EXERCISE AIM -> Read the entries below and pull out each line with the string "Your".

RECORDS FOR THE EXERCISE ->
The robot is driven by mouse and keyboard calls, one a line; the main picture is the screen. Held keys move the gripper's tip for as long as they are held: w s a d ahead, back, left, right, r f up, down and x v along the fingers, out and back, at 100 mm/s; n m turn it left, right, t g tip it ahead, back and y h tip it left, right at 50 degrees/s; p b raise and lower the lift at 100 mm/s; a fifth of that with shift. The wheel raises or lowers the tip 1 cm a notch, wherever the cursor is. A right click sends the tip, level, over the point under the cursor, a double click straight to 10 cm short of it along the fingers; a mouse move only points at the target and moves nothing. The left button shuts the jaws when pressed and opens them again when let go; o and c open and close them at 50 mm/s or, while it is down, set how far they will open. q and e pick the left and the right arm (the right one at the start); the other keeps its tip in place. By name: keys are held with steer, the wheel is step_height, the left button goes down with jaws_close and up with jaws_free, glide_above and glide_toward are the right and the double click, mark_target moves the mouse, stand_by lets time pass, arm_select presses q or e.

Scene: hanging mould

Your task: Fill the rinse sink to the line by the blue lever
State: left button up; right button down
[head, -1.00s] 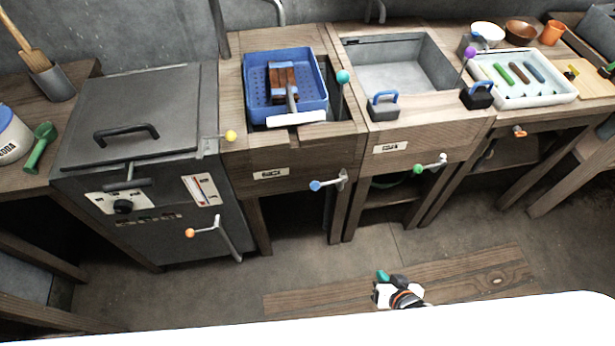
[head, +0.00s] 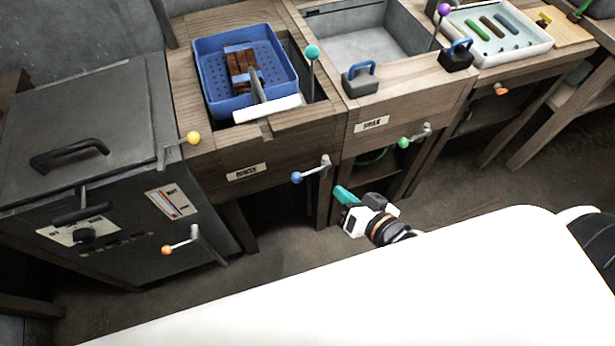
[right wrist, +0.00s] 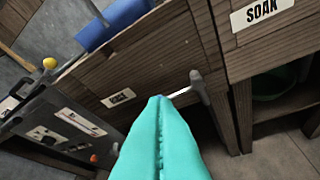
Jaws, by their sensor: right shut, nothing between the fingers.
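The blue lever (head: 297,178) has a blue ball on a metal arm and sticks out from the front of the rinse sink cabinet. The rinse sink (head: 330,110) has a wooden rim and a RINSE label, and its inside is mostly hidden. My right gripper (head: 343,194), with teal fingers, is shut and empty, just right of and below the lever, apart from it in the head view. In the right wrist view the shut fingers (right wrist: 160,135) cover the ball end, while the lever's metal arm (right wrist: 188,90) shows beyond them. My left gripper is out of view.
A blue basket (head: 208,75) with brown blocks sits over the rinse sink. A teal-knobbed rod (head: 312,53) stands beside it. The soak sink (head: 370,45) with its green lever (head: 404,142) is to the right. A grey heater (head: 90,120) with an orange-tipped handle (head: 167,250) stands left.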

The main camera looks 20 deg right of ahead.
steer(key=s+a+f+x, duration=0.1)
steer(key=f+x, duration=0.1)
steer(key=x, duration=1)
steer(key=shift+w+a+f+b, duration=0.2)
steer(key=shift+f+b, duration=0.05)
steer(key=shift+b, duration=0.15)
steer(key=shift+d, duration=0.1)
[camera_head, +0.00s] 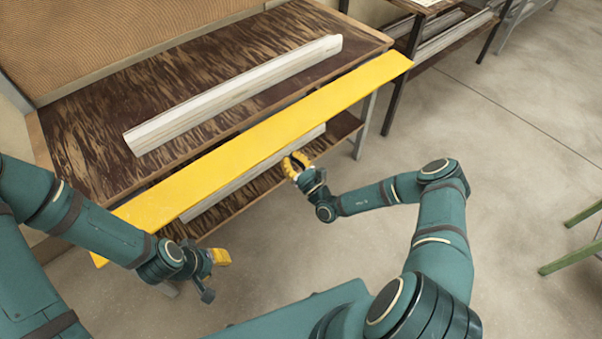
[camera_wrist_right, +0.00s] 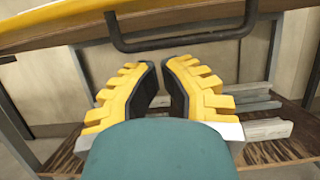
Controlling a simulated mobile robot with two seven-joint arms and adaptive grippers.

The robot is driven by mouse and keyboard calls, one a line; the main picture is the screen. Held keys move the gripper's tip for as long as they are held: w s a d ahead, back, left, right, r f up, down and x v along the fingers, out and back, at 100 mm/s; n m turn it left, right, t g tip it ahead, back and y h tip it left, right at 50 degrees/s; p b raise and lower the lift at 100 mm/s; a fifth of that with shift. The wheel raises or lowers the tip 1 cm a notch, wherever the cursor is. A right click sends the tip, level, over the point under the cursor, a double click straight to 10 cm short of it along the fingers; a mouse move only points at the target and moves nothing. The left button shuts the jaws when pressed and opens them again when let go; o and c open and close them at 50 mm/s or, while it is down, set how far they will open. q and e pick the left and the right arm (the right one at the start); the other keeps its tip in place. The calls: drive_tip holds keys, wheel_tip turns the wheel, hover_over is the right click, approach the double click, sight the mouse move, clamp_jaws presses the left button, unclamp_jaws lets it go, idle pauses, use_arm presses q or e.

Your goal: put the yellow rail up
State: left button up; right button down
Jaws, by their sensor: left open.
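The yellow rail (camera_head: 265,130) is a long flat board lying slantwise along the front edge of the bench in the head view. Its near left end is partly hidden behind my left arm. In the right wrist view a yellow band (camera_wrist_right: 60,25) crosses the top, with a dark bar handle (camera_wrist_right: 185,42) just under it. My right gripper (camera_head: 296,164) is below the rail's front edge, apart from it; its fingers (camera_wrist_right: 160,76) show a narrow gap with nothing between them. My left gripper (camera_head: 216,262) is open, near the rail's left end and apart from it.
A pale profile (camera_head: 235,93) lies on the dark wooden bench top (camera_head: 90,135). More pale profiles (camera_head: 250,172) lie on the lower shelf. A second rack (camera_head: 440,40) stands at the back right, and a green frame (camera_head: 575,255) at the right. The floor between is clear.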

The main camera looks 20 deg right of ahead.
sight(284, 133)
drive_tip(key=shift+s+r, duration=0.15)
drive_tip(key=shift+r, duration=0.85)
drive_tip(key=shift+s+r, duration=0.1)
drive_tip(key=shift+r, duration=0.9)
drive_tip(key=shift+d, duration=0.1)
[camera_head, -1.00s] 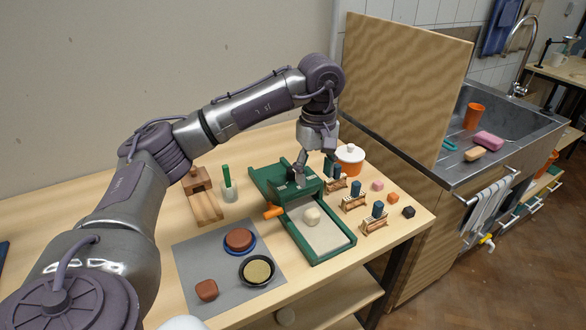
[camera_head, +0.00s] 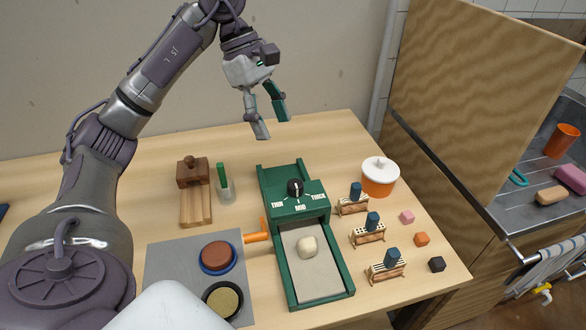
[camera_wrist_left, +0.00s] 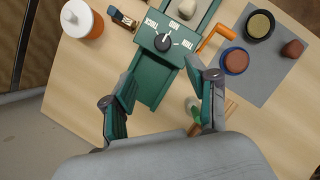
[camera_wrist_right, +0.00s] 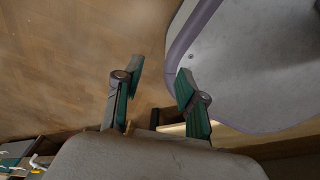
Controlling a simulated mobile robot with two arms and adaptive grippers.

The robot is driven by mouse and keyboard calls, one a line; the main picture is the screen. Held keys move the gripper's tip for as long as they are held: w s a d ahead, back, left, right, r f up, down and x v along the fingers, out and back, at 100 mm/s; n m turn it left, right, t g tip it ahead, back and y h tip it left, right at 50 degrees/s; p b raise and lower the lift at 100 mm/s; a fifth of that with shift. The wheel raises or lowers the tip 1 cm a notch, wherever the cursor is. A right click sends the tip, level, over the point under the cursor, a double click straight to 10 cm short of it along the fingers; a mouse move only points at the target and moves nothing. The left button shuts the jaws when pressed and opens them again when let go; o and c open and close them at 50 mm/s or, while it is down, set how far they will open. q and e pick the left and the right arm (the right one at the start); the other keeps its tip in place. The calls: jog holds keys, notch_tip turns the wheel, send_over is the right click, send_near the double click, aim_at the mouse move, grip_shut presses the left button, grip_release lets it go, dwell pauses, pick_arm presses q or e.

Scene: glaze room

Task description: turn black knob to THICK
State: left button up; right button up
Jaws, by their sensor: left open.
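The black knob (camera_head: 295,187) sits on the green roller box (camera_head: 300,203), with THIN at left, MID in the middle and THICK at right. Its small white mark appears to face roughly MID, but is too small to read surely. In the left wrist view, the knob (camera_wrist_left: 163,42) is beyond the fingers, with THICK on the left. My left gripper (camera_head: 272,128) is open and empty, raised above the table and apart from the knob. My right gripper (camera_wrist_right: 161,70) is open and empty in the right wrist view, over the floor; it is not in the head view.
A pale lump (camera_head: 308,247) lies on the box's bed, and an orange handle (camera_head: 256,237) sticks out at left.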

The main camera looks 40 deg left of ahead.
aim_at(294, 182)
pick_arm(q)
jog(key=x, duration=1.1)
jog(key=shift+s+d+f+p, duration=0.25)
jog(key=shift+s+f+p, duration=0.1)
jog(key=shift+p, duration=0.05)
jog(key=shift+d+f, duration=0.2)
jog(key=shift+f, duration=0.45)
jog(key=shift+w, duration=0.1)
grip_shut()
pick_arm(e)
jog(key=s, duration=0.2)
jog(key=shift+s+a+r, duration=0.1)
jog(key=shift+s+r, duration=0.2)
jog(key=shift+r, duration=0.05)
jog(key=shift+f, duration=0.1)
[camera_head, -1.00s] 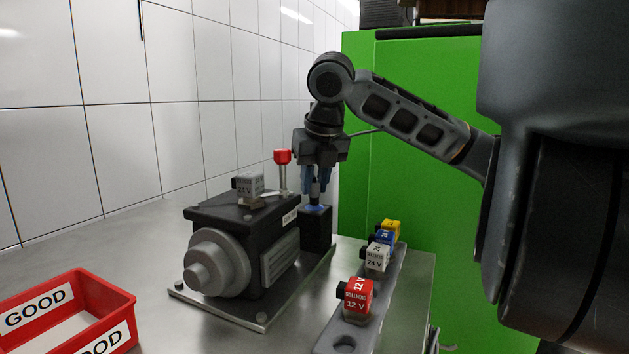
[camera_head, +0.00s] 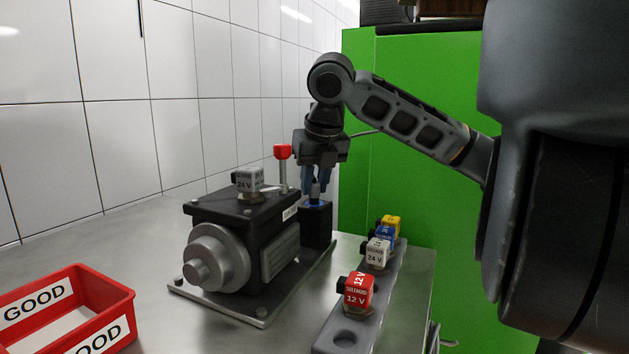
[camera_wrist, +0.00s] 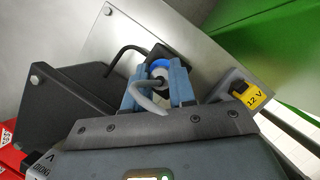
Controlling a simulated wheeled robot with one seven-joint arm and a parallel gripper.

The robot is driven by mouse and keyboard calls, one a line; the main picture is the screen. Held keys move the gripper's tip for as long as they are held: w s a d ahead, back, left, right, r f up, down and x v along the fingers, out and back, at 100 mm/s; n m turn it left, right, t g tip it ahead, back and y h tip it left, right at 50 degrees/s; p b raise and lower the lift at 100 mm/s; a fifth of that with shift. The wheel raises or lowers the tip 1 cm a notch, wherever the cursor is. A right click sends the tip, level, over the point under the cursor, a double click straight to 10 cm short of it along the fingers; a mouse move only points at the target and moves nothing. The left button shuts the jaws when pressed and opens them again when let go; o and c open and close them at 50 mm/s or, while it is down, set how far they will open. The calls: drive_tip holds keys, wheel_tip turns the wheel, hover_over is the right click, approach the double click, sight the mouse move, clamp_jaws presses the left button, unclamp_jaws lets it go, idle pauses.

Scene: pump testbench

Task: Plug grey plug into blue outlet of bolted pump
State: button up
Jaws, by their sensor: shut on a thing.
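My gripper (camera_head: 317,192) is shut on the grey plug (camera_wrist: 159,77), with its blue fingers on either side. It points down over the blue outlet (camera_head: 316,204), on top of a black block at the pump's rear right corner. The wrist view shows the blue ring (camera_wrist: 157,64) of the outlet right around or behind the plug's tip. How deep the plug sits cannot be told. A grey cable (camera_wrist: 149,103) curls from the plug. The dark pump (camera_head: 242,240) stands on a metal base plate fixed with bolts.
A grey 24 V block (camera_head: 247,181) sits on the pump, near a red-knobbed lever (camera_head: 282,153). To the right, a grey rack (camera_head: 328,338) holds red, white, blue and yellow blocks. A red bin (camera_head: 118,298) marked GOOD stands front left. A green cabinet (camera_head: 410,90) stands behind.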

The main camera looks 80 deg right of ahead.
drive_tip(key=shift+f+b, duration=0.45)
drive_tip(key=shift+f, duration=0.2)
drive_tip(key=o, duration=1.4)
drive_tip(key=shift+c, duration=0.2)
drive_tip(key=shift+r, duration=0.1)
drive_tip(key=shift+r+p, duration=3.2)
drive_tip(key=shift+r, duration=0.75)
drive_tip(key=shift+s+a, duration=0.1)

ANSWER TO THE EXERCISE ->
Your task: Fill the rinse sink to the line by the blue lever
Your goal: put the yellow rail up

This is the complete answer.